--- Required task ---
Begin with the line that contains "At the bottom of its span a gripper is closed" and transcribe each line after it, up to and including the last line of the listing below.

- - -

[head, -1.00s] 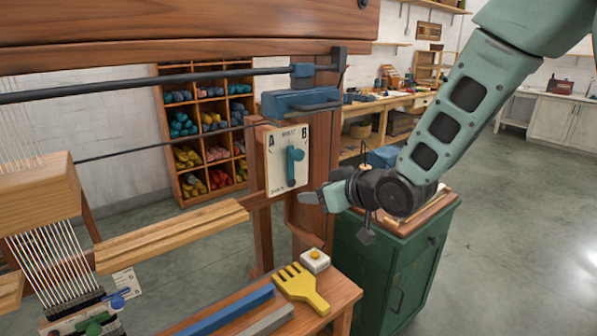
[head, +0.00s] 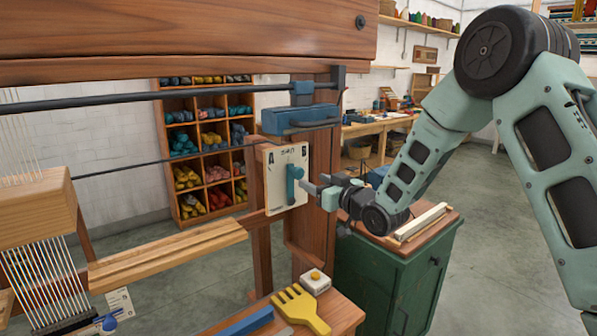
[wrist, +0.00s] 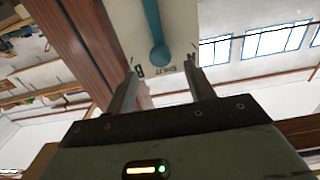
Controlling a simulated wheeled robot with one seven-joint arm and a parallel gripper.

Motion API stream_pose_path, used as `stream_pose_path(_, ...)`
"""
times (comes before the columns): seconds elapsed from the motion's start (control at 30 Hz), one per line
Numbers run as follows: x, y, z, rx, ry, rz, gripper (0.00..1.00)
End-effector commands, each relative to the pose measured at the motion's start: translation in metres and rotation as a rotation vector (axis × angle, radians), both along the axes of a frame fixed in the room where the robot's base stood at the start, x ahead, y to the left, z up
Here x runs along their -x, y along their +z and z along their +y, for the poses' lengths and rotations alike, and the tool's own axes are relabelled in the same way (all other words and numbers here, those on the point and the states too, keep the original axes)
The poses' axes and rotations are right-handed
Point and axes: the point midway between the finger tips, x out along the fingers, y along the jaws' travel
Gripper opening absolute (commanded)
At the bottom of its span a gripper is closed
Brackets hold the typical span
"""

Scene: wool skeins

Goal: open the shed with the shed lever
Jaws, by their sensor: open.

- - -

--- The result ---
At the bottom of its span a gripper is closed
Brackets hold the typical span
"""

Scene: wool skeins

Goal: open the shed with the shed lever
Jaws, by their sensor: open.

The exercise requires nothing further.